Code-named Zegota, said Bartoszewski, the network brought together Catholics and Jews, liberals and socialists in the common task of housing, feeding and providing false papers for Jews in hiding.


"We were united in complete trust, regardless of our ancestry," he recalled. "It didn't matter that I was a goy and my friends were Jewish, because if we were apprehended by Germans, we would just go to death together."


While capital punishment loomed for any rescuer caught, he stressed, the most wrenching thing was keeping people safely hidden for months, only to see them caught and killed by the Nazis.


"Our only reward was that we always managed to save somebody," Bartoszewski said. "The bottom line was that it was a great development that Poles and Jews were able to work together so effectively."


In addition to his own rescue work, Bartoszewski took part in the Warsaw Uprising as a lieutenant in the Polish Home Army.


After the war, Bartoszewski studied at Warsaw University and wrote for the Polish Peasant Party newspaper. But his troubles with the authorities were far from over.


As the communist regime supplanted the Nazis, the young activist was jailed twice during the late '40s and early '50s for a total of seven years, first for his articles, then for trumped-up charges of spying, of which he was later cleared.


"Dictators didn't like me, and the feeling was completely mutual," Bartoszewski said.


From 1960 to 1981, he served as a secret source for Radio Free Europe, while teaching history at Lublin's Catholic University.


"It carried a penalty of life imprisonment, yet I did it because I felt that this way I was helping Poles get information that would help them achieve democracy," Bartoszewski recalled.


During the last three years of that period, he also belonged to the clandestine Polish Alliance for Independence. In late 1980, Bartoszewski co-founded the Committee in Defense of the Politically Persecuted, in league with the Solidarity Trade Union.


"My entire activity was devoted to giving hardship to the communist system because I believed it was false and it had to fall," he declared. "It had to collapse, although I didn't know if I would live to see it."


His activities led to another imprisonment the next year.


At the Jaworze Internment Camp, he was in high-class company. Two fellow inmates, Taddeus Mazoweicki and Geremak Bronislaw, later became, respectively, the first premier and first foreign minister of a democratic Poland.


Following his release, Bartoszewski spent 1983 through 1990 teaching political science at German universities in Munich and elsewhere. With the implosion of communism in Poland, he returned home and served five years as his country's ambassador to Austria. In 1995 and again in 2000, he was named foreign minister. A prolific scholar of history, he has penned some 40 books and 1,000 articles.


His solidarity with the Jewish people remains. As chair of the Council for the Protection of the Memory of Combat and Martyrdom, he oversees such sites as Auschwitz and the shtetl of Belz. He also serves on the board of an institution in the making: the Museum of the History of Polish Jews.

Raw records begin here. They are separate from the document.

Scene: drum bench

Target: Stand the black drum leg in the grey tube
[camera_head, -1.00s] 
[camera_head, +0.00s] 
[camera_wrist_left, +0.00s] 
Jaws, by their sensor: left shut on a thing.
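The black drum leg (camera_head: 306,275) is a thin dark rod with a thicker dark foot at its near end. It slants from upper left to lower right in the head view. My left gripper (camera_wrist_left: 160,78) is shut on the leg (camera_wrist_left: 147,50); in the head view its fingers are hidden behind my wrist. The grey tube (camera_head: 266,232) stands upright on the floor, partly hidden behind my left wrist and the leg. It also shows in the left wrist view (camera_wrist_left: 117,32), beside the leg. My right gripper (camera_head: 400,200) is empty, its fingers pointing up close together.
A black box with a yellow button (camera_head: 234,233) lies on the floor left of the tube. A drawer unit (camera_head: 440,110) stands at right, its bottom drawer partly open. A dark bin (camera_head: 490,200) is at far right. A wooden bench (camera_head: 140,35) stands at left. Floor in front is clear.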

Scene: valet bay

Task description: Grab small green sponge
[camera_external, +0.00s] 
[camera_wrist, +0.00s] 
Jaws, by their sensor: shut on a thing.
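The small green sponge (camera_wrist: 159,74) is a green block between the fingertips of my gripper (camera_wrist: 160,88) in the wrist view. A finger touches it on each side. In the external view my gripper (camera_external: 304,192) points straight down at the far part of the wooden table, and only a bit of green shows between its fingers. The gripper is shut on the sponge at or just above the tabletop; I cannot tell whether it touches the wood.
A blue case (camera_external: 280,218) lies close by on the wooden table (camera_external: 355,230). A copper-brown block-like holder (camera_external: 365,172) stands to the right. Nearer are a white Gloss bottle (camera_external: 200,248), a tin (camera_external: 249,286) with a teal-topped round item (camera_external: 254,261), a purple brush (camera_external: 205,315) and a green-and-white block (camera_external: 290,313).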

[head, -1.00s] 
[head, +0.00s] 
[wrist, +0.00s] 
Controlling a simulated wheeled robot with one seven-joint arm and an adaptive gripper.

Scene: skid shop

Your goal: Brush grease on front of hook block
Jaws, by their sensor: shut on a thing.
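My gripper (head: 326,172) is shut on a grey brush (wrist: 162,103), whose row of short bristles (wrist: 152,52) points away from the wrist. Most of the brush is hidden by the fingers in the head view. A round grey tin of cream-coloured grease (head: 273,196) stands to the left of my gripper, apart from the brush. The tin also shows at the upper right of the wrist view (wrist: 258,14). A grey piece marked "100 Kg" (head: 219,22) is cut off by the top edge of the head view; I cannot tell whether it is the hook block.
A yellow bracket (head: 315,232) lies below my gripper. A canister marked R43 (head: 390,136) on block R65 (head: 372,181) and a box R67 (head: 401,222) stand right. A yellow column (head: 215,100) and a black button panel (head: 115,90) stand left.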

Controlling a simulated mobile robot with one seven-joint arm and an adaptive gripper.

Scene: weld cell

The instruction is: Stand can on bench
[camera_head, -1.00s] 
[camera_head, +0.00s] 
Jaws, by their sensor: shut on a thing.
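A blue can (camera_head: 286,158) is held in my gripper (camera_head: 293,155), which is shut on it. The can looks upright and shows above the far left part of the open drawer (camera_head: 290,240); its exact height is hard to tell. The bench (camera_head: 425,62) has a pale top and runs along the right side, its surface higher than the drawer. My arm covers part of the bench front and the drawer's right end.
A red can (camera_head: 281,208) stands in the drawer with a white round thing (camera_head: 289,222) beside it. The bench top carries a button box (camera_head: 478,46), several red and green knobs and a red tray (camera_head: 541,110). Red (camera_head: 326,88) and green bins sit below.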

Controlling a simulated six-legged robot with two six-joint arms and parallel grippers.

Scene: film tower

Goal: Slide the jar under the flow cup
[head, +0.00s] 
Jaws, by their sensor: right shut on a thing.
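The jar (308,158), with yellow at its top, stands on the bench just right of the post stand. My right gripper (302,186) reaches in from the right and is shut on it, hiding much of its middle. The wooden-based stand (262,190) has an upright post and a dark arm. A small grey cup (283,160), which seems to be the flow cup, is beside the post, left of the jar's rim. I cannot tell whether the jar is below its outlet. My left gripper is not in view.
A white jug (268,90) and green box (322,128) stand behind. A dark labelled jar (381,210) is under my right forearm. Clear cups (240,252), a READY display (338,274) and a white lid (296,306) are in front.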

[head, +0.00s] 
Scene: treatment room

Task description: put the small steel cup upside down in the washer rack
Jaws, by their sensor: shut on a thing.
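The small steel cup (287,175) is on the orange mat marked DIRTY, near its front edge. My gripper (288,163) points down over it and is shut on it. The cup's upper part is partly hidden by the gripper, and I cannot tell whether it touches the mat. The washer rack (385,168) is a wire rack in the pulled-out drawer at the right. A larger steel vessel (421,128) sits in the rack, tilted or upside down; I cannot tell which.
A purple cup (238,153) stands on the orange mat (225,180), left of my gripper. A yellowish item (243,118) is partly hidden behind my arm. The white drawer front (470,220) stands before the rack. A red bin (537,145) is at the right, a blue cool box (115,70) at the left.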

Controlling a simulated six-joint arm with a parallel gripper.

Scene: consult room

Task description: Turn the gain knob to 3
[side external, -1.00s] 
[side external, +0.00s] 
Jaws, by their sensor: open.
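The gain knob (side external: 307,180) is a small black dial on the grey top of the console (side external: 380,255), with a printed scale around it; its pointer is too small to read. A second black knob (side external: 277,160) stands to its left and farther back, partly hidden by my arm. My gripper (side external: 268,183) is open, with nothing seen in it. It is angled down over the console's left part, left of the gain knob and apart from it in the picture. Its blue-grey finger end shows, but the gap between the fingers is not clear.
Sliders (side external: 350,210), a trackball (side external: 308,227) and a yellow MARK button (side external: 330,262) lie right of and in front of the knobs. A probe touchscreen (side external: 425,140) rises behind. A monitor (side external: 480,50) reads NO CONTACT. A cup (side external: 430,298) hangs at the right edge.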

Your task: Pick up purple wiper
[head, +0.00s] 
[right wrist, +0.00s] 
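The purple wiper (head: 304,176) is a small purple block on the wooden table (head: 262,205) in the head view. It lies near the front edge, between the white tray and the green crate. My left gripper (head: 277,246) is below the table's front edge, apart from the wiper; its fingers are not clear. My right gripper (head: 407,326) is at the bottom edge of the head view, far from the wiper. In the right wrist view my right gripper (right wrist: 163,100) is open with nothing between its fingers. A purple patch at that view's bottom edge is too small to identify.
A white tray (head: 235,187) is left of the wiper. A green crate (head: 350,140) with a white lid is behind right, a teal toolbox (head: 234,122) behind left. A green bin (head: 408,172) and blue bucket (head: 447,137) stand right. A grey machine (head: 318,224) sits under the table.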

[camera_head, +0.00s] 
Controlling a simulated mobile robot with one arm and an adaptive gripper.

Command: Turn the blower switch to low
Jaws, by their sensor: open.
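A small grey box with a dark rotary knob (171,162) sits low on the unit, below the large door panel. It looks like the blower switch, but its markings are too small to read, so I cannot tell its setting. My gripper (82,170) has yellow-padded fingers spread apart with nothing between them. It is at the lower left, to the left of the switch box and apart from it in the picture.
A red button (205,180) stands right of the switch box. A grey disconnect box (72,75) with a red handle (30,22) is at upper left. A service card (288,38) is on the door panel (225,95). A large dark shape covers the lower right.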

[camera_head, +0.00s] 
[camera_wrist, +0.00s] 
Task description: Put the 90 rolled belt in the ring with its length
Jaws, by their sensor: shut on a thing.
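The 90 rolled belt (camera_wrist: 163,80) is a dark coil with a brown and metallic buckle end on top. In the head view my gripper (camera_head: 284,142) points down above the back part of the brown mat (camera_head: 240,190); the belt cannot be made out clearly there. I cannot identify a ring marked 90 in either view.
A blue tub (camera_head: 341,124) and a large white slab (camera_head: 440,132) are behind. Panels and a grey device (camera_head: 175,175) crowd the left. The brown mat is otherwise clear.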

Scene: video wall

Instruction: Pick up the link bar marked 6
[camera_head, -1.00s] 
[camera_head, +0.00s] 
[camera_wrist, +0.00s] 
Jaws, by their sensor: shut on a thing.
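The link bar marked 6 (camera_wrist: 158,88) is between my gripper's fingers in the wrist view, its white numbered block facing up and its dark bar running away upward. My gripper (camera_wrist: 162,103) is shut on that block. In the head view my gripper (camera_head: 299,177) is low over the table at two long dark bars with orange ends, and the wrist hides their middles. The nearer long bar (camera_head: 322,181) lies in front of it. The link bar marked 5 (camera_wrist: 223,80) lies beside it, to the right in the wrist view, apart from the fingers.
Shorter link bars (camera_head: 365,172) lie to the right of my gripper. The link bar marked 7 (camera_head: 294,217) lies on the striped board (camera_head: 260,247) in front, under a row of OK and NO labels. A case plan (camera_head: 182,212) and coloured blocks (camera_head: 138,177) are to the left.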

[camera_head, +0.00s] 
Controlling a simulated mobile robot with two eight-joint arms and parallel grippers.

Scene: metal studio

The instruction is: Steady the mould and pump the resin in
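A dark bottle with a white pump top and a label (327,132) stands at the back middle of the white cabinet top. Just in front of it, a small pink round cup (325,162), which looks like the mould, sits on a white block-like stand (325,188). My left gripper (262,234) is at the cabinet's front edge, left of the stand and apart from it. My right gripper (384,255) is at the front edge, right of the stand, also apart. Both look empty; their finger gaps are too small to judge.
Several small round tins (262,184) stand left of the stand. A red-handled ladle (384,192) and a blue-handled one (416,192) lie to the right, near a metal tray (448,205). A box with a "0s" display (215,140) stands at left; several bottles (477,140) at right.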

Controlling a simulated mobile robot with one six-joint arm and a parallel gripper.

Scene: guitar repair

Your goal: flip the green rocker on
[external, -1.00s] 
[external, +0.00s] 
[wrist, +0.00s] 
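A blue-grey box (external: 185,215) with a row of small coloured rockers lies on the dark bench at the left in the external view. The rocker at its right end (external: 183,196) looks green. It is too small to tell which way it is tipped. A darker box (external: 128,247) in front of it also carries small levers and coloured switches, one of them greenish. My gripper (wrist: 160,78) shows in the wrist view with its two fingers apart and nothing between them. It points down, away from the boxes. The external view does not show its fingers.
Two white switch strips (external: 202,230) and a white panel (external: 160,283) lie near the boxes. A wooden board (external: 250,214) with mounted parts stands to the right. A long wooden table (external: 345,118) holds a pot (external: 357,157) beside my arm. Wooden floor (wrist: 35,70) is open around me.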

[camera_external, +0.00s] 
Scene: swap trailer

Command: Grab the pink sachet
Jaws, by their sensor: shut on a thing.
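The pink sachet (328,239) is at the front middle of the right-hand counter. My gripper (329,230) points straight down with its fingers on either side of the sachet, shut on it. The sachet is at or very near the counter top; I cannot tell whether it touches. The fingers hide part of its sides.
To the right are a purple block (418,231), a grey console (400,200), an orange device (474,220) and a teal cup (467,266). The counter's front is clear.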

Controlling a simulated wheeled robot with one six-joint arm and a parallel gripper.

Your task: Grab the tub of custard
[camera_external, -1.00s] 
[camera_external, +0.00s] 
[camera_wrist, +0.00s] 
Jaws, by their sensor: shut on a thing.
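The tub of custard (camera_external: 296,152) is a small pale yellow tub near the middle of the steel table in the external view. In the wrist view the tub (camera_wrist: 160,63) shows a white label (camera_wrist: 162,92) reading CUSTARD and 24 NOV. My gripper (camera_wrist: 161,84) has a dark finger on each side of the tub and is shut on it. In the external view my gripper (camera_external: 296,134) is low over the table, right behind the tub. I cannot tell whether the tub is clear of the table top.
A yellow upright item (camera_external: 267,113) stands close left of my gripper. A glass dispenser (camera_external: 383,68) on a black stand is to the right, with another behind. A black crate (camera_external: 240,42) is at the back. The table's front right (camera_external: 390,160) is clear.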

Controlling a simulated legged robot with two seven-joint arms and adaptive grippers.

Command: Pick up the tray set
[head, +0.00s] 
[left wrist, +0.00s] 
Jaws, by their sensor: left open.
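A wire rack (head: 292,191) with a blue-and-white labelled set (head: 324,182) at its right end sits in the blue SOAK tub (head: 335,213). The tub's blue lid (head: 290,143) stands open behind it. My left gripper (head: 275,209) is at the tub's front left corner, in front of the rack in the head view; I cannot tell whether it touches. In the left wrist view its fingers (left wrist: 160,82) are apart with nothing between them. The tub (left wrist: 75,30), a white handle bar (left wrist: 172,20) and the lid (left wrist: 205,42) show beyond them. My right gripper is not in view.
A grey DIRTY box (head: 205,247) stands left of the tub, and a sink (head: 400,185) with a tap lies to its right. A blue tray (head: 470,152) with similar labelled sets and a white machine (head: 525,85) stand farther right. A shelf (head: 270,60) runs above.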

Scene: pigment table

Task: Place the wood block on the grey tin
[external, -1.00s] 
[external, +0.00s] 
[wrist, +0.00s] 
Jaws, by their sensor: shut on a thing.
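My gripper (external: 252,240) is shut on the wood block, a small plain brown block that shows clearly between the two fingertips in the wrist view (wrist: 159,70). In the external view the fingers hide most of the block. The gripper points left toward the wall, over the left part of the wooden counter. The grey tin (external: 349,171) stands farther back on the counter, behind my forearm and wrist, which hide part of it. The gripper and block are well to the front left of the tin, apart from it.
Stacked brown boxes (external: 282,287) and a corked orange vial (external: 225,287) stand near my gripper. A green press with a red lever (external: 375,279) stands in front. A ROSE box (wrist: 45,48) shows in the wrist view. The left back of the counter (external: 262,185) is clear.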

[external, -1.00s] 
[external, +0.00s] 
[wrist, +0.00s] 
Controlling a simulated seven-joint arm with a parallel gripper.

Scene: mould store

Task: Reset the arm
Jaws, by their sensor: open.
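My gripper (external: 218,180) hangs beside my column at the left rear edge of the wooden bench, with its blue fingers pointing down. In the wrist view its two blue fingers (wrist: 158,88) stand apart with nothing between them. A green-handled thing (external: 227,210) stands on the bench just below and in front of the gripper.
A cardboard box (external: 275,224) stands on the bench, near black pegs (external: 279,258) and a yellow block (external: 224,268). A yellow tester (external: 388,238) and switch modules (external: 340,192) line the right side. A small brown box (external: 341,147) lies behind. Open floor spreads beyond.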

Last April, Bartoszewski was among the signers of a letter to Gazeta Wyborcza, a major Polish newspaper, opposing an academic boycott of Israel sweeping Europe. The letter also voiced support for the Jewish state's right of self-defense in the face of attacks on civilians by the Palestinians.


Some in Poland deride him as a Shabbos goy, but many more share his pro-Jewish views, says Bartoszewski.


"Nobody can intimidate or threaten me anymore because I'm an old man," says the veteran dissenter, who says he's close in age to both former Presidents Jimmy Carter and George H.W. Bush. "Because of my age, I am independent."